Pi Han Goh - 5 years, 9 months ago

What kind of? Can u post the generalized question?

Shyambhu Mukherjee - 5 years, 8 months ago

For $n\times n$ chessboard.

Pi Han Goh - 5 years, 8 months ago

@Pi Han Goh – 1,2 length diagonals are cancelled. 3-(n-1) length diagonals are chosen,each of no4.n length are of only 2. Now we can follow Brian's solution.

Shyambhu Mukherjee - 5 years, 8 months ago

@Shyambhu Mukherjee – Can you post the question? Thanks.

Pi Han Goh - 5 years, 8 months ago

@Pi Han Goh – I have just substituted n n in place of 8 8 in the question.
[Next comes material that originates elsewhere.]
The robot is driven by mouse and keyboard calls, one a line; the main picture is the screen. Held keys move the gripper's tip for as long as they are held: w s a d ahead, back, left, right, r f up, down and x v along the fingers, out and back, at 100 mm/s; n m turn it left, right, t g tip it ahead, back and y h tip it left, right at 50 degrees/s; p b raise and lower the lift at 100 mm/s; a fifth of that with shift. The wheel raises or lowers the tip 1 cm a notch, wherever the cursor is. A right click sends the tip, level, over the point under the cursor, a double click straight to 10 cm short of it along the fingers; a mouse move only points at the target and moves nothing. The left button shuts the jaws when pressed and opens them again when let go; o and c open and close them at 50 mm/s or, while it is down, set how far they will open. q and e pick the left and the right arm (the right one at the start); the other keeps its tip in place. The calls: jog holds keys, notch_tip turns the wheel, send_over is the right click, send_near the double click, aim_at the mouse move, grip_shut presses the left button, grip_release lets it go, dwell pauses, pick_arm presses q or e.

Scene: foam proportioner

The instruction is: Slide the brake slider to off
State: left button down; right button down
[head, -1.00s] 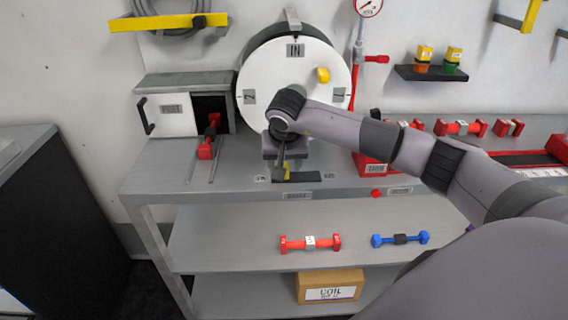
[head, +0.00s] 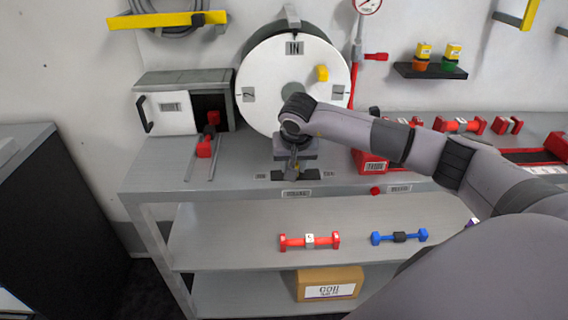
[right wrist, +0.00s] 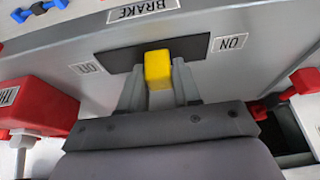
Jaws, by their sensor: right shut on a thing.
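The brake slider is a yellow block (right wrist: 158,68) on a dark slot plate (right wrist: 115,57), under a BRAKE label (right wrist: 143,9) in the right wrist view. The block is near the middle of the plate. An ON label (right wrist: 230,42) is at the plate's right end in that view; a label too unclear to read (right wrist: 86,68) is at its left end. My right gripper (right wrist: 157,85) has its fingers on both sides of the block and is shut on it. In the head view the right gripper (head: 293,172) hides most of the block at the bench's front edge. My left gripper is not in view.
A large white reel disc (head: 265,95) stands behind the gripper. A red box (head: 370,163) is to the right and a small cabinet (head: 172,113) to the left.

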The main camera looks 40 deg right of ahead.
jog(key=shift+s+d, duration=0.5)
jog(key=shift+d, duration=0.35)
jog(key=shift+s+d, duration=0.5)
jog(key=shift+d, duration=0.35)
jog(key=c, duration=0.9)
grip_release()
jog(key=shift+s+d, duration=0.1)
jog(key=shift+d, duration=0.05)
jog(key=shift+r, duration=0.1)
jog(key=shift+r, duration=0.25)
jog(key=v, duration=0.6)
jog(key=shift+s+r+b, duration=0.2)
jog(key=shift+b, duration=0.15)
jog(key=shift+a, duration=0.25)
However for m squares to select we can still follow Brian's solution but there we have to put mcm=Mac(m+1) then series will shorten.

Shyambhu Mukherjee - 5 years, 8 months ago

For the $n \times n$ board,

The total ways to select favorable squares is, $2 \times [ {3 \choose 3} + {4 \choose 3} + {5 \choose 3}+.....+{n-1 \choose 3} + {n \choose 3} + {n-1 \choose 3} ....... {5 \choose 3} + {4 \choose 3}+ {3 \choose 3}]$

$2 \times [ ({3 \choose 3} + {4 \choose 3} + {5 \choose 3}+.....+{n-1 \choose 3} + {n \choose 3}) +({3 \choose 3} ....... {n-2 \choose 3}+ {n-1\choose 3})]$ ... $(1)$

Using the binomial identity,

${r \choose r} + {r+1 \choose r} + {r+2 \choose r} +........ + {m \choose r} = {m+1 \choose r+1}$

$(1)$ , Simplifies to

$2 \times [{n+1 \choose 4} + {n \choose 4} ]$

Total ways to select squares would be, ${n^2 \choose 3}$

Hence, probability = $\dfrac{2 \times [{n+1 \choose 4} + {n \choose 4}]}{{n^2 \choose 3}}$

You could simplify it further if you wish.
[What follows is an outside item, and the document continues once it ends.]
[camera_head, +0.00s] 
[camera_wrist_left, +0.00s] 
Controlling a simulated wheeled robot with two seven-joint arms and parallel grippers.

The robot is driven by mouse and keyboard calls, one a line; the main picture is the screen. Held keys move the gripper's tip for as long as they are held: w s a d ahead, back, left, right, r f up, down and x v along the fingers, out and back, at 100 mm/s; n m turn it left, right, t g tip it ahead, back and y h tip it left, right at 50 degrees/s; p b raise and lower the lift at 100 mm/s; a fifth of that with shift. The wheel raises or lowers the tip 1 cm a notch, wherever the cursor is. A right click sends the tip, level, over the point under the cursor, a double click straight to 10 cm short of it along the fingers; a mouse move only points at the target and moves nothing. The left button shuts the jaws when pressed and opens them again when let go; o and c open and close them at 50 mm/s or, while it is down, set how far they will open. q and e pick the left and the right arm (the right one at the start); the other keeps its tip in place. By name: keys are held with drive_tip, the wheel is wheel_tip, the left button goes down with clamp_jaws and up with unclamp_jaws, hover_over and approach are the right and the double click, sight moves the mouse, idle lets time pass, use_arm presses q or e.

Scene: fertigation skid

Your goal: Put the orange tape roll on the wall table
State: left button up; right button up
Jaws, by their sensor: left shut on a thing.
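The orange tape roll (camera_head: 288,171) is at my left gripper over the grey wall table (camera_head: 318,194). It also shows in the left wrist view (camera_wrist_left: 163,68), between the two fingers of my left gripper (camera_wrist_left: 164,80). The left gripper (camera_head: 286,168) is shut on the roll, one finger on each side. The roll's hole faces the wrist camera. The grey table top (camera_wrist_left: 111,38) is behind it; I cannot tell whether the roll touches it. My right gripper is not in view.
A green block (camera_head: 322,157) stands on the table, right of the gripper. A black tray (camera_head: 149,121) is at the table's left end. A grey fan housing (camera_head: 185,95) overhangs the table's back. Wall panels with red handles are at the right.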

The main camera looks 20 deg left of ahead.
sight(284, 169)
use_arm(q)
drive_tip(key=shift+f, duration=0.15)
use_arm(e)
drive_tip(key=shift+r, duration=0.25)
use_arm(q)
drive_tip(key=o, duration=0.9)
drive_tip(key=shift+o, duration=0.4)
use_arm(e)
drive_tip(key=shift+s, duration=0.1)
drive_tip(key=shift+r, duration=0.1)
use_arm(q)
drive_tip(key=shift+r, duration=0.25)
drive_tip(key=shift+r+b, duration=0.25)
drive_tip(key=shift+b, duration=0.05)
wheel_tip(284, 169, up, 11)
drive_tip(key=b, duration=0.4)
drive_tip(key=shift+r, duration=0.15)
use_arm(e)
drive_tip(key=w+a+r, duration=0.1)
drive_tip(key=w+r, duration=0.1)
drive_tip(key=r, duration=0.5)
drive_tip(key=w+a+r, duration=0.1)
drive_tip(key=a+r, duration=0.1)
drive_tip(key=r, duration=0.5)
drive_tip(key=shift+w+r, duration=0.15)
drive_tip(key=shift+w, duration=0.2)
A Former Brilliant Member - 5 years, 7 months ago

THANKS! Simplified form: $\dfrac{(n-2)(n-1)}{n(n+1)(n^2-2) }$

Pi Han Goh - 5 years, 7 months ago

@Pi Han Goh – Awesome! We could also do it for choosing x squares instead of 3, but that would take a bit longer to simplify.

A Former Brilliant Member - 5 years, 7 months ago

@A Former Brilliant Member – True True! ^_^

Pi Han Goh - 5 years, 7 months ago

@Pi Han Goh – For an $n\times n$ chessboard and $2\leq r\leq n$ squares, we get $P=2\cdot\frac{2n-r+1}{r+1}\cdot\frac{\binom{n}{r}}{\binom{n^2}{r}}\quad\sim\quad\frac{4n^{1-r}}{r+1}$

as the probability for all $r$ squares to lie on one diagonal.

Carsten Meyer - 1 year, 1 month ago

@Carsten Meyer – Beautiful expression!

Pi Han Goh - 1 year, 1 month ago

You're all set, diagonally!

The answer is 751.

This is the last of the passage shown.